June 11th, 2011 3 comments

An all-time classic of the literature is Alar and Juri Toomre’s 1972 ApJ study of colliding galaxies. With an exceptionally simple physical model — the restricted three body approximation, in which test particles orbit in the joint potential provided by two massive bodies on a conic 2-body trajectory — the Toomre brothers were able to construct startlingly plausible explanations for bizarrely irregular galaxies such as the Antennae.

One is hard-pressed to think of a better example of seeing the essence of a manifestly complicated phenomenon so precisely nailed by a simple model. The take-away lesson seems to be: Keep an eye out for situations in which glorious non-linearity has had of order one Lyapunov time to unfold.

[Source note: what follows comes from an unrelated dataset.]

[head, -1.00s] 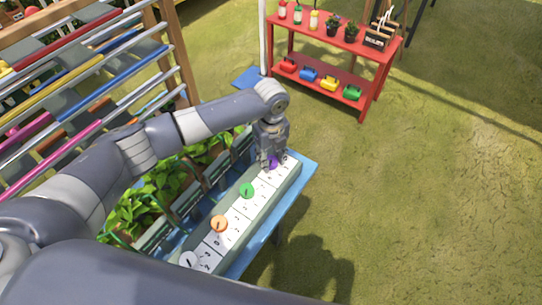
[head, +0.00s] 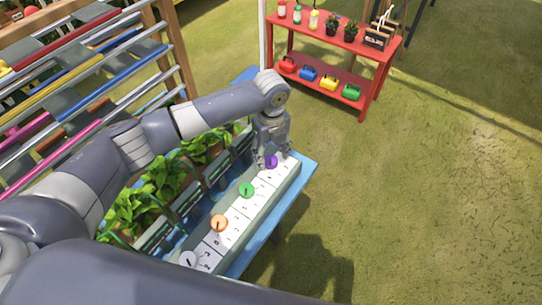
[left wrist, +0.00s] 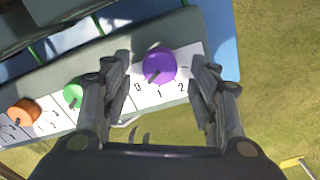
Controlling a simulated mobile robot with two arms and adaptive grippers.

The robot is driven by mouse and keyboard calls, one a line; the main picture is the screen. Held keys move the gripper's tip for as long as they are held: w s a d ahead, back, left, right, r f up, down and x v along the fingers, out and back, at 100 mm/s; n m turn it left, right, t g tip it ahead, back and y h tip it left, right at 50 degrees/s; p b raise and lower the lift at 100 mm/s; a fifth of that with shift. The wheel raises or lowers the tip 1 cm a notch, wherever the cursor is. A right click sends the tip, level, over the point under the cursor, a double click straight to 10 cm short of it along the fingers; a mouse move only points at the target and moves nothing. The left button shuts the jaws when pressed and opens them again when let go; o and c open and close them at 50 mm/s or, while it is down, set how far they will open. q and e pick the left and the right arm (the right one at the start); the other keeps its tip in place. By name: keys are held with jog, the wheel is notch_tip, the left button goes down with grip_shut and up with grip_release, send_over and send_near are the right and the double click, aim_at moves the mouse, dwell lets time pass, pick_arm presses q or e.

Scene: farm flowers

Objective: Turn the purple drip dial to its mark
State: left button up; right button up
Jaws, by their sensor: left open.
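The purple dial (head: 271,162) sits on the far end of a long white numbered panel. In the left wrist view the purple dial (left wrist: 160,65) shows a dark pointer aimed down-left, between the printed 0 and 1. My left gripper (head: 273,154) is over this end of the panel. Its fingers (left wrist: 160,61) are open, one on each side of the purple dial, with a visible gap to each. I cannot tell how far above the panel the fingertips are. My right gripper is not in view.
A green dial (head: 246,190), an orange dial (head: 219,223) and a white dial (head: 188,259) sit along the same panel. The panel rests on a blue table (head: 307,172). Leafy plants (head: 150,190) stand left of it. A red shelf (head: 330,70) stands behind; grass at right is open.

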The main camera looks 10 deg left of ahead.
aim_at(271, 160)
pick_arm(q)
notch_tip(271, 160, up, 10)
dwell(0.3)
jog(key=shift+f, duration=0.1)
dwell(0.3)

ApJ 178, 623 also presents some of the finest astronomical diagrams ever. They are masterpieces of visual scientific communication. Every single detail conveys information, and nothing is superfluous.

In 1998, when I was a post-doc in Berkeley, my working routine was considerably less hectic than it is now. On the foggy morning of May 29th of that year, I remember buying a copy of the New York Times, and settling in at a Cafe on Telegraph Avenue for a relaxed 11AM coffee. A picture and a slew of familiar names jumped off the front page:

The story, which became a huge media event — even President Clinton made a passing mention of it — stirred up a uniquely unsettled, uniquely urgent feeling of being completely involved and completely left out all at the same time. A runaway planet clearly would have formed via gravitational instability, and I had spent several years studying gravitational instabilities for my PhD thesis. I gulped down my coffee, scooped up the paper and ran to my office in Campbell Hall. The phone was ringing when I got there. Doug Lin was on the line, buzzing with excitement. “It’s a tidal tail! Look at Alar’s ’72 paper!”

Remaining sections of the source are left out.